Vu la procédure suivante :
Procédure contentieuse antérieure :
M. C...A...a demandé au tribunal administratif de Paris d'annuler la décision explicite du 30 juin 2016 par laquelle le ministre du travail, de l'emploi, de la formation professionnelle et du dialogue social a décidé, d'une part, de retirer une décision implicite de rejet du recours hiérarchique formé par la société entreprise Massey, le 22 janvier 2016, tendant au retrait de la décision de l'inspecteur du travail de la section Nord-Ouest de l'unité territoriale de Paris, en date du 7 décembre 2015 ayant refusé d'autoriser son licenciement pour motif disciplinaire et, d'autre part, d'autoriser son licenciement.
Par un jugement n° 1613440/3-3 du 10 octobre 2017, le tribunal administratif de Paris a annulé la décision du ministre du travail du 30 juin 2016.
Procédure devant la cour :
Par une requête et un mémoire, enregistrés les 8 décembre 2017 et 19 février 2018, la société Massey, représentée par la Selas SCA Associé, demande à la cour :
1°) d'annuler ce jugement du tribunal administratif de Paris du 10 octobre 2017 ;
2°) de rejeter la demande présentée par M. A...devant le tribunal administratif de Paris.
Elle soutient que :
- le comportement violent reproché à M. A...est constitutif d'un abus dans l'exercice de son mandat et d'un manquement à ses obligations professionnelles ;
- ces faits ne sont en outre pas isolés dans la mesure où il a été visé par plusieurs plaintes de la part de ses collègues de travail et a multiplié les comportements inappropriés ; ces comportements ont d'ailleurs été sanctionnés par le biais d'avertissements et a motivé deux demandes d'autorisation de licenciement en mai 2013 et mars 2014 ;
- les refus réitérés de se conformer aux instructions de son employeur sont par ailleurs le signe d'une insubordination fautive ;
- ces agissements fautifs présentent, dans leur ensemble, une gravité suffisante pour justifier un licenciement.

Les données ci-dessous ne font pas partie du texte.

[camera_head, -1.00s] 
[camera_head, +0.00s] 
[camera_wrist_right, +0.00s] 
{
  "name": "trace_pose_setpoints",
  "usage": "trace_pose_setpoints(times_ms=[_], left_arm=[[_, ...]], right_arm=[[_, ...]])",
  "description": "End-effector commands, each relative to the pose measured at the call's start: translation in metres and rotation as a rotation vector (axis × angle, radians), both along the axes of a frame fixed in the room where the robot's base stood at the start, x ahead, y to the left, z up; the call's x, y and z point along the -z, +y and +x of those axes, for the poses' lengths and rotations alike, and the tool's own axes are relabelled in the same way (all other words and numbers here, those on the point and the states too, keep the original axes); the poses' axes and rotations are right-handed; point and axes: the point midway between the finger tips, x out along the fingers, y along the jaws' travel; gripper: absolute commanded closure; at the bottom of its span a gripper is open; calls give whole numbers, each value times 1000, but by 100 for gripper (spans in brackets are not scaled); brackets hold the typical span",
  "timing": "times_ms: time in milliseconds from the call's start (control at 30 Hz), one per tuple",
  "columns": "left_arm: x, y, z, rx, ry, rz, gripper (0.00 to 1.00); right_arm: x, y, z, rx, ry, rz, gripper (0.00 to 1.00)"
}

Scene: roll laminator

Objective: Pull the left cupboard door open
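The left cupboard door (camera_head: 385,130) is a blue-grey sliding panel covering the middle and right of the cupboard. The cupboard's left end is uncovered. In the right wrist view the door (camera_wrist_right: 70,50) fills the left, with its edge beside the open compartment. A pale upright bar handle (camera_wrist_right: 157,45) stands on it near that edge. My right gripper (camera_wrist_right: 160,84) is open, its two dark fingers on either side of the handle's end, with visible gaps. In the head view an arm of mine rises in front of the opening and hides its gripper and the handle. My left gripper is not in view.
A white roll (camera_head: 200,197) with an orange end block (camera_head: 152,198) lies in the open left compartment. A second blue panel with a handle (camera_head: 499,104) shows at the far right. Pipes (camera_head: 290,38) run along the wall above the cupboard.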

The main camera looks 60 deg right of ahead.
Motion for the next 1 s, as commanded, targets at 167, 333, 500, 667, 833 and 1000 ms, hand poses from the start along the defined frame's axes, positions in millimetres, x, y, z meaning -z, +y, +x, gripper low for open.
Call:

Par un mémoire en défense, enregistré le 19 février 2019, M. A...conclut au rejet de la requête et à ce que la somme de 3 000 euros soit mise à la charge de la société Massey au titre de l'article L. 761-1 du code de justice administrative.
Il soutient que :
- la requête est irrecevable dès lors que la société Massey ne démontre pas qu'elle peut être représentée en appel pas Me B...D...es qualité de liquidateur et qu'elle dispose de la capacité et d'un intérêt pour agir ;
- son licenciement n'est que l'aboutissement d'un acharnement réel de son employeur à son égard et à l'égard de l'exercice de son mandat ;
- les faits qui lui sont reprochés sont entachés d'inexactitude matérielle ;
- l'autorisation de licenciement donnée par le ministre est totalement disproportionnée au regard des faits reprochés ;
- la décision contestée du 30 juin 2016 a par ailleurs été prise par une autorité incompétente ;
- elle ne répond pas aux règles encadrant le retrait et l'abrogation d'une décision individuelle créatrice de droit.
Vu :
- les autres pièces du dossier ;
- le code du travail ;
- le code de justice administrative.
Les parties ont été régulièrement averties du jour de l'audience.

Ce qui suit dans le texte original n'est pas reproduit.